La bestia, con los pelos erizados y arqueado el cuerpo, lo aguardaba. Pero antes de comenzar el combate, cogiendo el cazador el cuerpo de su hermano, lo apoyó entre unas rocas, y sosteniéndole con piedras la cabeza, que parecía una masa de sangre cuajada, le dijo a voces, como si hablara con un sordo:
"-¡Mira, Juan! ¡Mira esto!"
Y se arrojó sobre la bestia. Sentíase bastante poderoso para levantar en vilo una montaña, para triturar pedernales entre sus dedos. La bestia quiso hacer presa en él, procurando arrimar su hocico al vientre del cazador; pero éste la tenía sujeta por el cuello y la estrangulaba tranquilamente con la mano, sin acordarse del cuchillo, gozándose al sentir los ahogos de su garganta y las palpitaciones de su corazón.
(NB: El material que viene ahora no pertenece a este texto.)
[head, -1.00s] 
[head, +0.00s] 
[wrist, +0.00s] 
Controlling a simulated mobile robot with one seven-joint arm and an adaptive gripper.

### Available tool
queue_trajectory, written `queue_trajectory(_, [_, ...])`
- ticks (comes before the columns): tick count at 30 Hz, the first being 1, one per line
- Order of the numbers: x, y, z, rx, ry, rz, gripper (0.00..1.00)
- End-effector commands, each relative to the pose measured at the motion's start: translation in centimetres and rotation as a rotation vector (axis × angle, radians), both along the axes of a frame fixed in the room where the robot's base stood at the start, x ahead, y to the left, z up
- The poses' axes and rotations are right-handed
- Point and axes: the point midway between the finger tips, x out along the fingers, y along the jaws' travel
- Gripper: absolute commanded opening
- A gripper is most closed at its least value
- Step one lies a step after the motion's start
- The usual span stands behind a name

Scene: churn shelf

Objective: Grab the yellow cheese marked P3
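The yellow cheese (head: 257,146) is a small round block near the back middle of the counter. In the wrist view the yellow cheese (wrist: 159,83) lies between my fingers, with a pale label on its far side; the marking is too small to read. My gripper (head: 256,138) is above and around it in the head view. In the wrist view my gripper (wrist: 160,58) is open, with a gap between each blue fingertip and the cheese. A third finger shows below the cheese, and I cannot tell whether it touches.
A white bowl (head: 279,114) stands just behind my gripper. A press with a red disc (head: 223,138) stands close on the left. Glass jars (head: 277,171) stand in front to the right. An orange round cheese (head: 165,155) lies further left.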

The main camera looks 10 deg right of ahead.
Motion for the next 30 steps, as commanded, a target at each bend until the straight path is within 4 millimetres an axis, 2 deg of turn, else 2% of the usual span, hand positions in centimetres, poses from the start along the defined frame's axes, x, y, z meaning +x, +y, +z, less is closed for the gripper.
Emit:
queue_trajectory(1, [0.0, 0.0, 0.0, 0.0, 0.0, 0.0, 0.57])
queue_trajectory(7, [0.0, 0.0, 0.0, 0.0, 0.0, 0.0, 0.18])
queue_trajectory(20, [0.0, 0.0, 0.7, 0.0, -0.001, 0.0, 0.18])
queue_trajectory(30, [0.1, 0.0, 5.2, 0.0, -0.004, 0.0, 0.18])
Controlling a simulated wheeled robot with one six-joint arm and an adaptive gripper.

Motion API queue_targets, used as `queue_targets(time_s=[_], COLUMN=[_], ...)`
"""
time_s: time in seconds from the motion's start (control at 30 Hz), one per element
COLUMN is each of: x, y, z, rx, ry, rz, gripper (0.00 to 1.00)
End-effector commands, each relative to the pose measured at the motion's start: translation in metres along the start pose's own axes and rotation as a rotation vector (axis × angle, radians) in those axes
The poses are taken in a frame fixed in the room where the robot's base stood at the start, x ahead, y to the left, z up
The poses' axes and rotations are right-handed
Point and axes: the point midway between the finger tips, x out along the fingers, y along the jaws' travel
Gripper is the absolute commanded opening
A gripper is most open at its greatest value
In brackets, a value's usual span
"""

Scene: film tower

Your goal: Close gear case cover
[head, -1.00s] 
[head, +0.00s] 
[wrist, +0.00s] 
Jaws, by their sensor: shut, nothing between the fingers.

Reía, reía más, cuanto más apretaba; reía gritando: '¡Mira, Juan! ¡Mira esto!' Ya no hallaba resistencia: el cuerpo de la fiera cedía con blandura. El lobo estaba muerto.
Entonces Francisco lo alzó en sus brazos, y acercándose a su hermano con aquella carga, lo arrojó a sus pies diciendo, conmovido y cariñoso:
"-Toma, Juan; tómalo; ahí lo tienes."
Después colocó en la silla los dos cuerpos y se puso en marcha.
Entró en el castillo riendo y llorando, como Gargantúa cuando el nacimiento de Pantagruel.
Pregonaba la muerte de la bestia con exclamaciones de triunfador y gritos de gozo; refería la muerte de su hermano, gimiendo y arrancándose las barbas.
Y, pasado el tiempo, cuando hablaba de aquella noche fatal, decía con lágrimas en los ojos:
"-¡Si al menos hubiese podido ver el pobre Juan cómo estrangulé al lobo, es posible que muriera satisfecho! ¡Estoy seguro!"
La viuda educó a su hijo haciéndolo odiar la caza y ese odio se ha transmitido hasta mí de generación en generación."
El marqués de Arville había terminado. Alguien preguntó:
-Esa historia es una leyenda, ¿verdad?
Y el marqués respondió:
-Aseguro que todo es cierto, que todo ha ocurrido.
Y una señora dijo con dulzura:
-De cualquier modo, agrada oír contar que alguien se apasiona fieramente.
Fin
Espero que les haya gustado.
Saludos
El castillo de Arville - lugar donde Maupassant sitúa los acontecimientos - en un grabado de 1738, cuando era un pabellón de caza.